It all began with a slow grain futures market.
In 1968, with surpluses and government price supports sapping the life out of the grain futures pits, board members at the Chicago Board of Trade were casting about for new things to trade. They charged Eddie O’Connor, a successful futures trader and exchange director, to come up with something.
After reading an article in Institutional Investor, O’Connor, who died in January, decided that something was stock options. Up to then, options were traded over the counter in New York in relative obscurity by put and call dealers. These men supported the retail stockbrokers, bringing together buyers and sellers of puts and calls in expensive trades that could sometimes take days to complete.
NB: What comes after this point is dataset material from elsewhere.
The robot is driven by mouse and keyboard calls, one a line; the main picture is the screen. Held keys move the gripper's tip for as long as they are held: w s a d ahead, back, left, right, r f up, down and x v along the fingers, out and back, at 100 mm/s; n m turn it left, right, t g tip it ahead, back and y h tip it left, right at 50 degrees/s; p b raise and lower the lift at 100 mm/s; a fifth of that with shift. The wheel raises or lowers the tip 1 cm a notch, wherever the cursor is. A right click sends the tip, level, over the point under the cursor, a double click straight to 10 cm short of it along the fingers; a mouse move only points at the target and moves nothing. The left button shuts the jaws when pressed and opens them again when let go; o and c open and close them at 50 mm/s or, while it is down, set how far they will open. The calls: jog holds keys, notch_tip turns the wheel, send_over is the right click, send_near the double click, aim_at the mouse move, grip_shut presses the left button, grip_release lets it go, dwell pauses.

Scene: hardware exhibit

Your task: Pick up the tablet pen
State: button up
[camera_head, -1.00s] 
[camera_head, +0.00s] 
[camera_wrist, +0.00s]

For five years, O’Connor, considered the godfather of the modern day options industry, collaborated with CBOT executive Joseph Sullivan, and Schiff Hardin attorney Milton Cohen to make the idea of an options exchange a reality. They got little help. In their endeavors, they faced off against antagonistic CBOT members, dismissive New York City stockbrokers and a reluctant Securities and Exchange Commission. In the end, of course, they triumphed, and the Chicago Board Options Exchange was borne. Sullivan became its first president in 1972. O’Connor did the first trade in 1973.
The story of the origins of the CBOE is told in Emily Lambert’s engaging new book, "The Futures." Although most of the book covers the development of Chicago’s futures industry, Lambert, a reporter with Forbes, devotes a chapter to the CBOE’s beginnings. It is an informative and entertaining tale that should appeal to anyone interested in the roots of the options industry.